Extract every line of the material that holds the string "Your".

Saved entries
━━━━━━

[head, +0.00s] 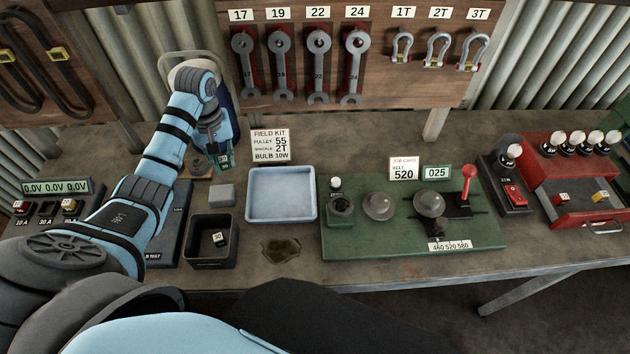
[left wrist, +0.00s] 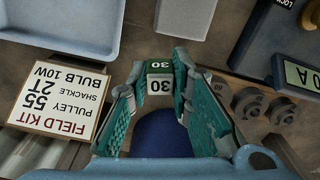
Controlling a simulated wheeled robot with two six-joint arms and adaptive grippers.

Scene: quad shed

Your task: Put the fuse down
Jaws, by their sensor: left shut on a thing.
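My left gripper (head: 222,163) hangs above the back of the bench, left of the field kit card. In the left wrist view its teal finger pads (left wrist: 152,98) are shut on a small fuse (left wrist: 160,80) marked 30, with the fuse at the fingertips. The fuse is held up, clear of the bench. My right gripper is not in view.
A pale blue tray (head: 281,217), empty, stands right of the bin. A grey block (head: 222,194) sits behind the bin. The field kit card (head: 270,144) stands close to the gripper's right. A fuse tester with voltage displays (head: 56,187) is at left. A green test board (head: 400,238) fills the middle.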

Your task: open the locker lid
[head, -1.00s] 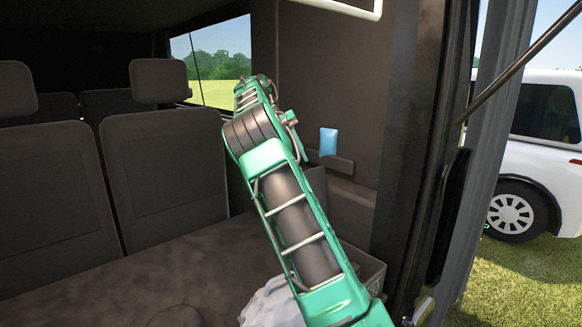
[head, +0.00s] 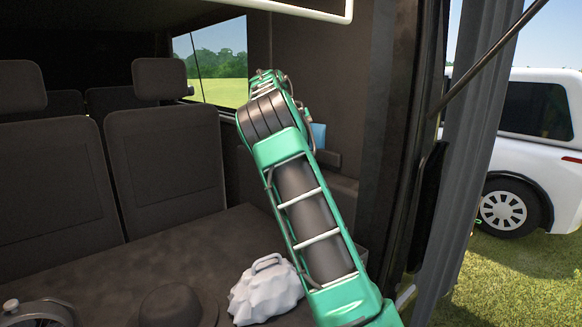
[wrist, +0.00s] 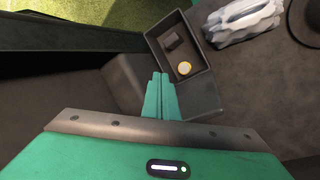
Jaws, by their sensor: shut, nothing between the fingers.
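In the wrist view an open-topped grey locker box (wrist: 207,83) sits ahead of my gripper. In the head view my green arm covers most of the locker area, and the gripper is hidden.
A white lumpy bag with a handle (head: 265,292) lies on the dark cargo floor, beside a dark hat (head: 178,305). A blue item (head: 319,135) is on the side wall, partly behind my arm. Seat backs (head: 168,165) stand left; the door frame (head: 405,150) stands right.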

━━━━━━

RESULT OF THIS EXERCISE
Your task: Put the fuse down
Your task: open the locker lid

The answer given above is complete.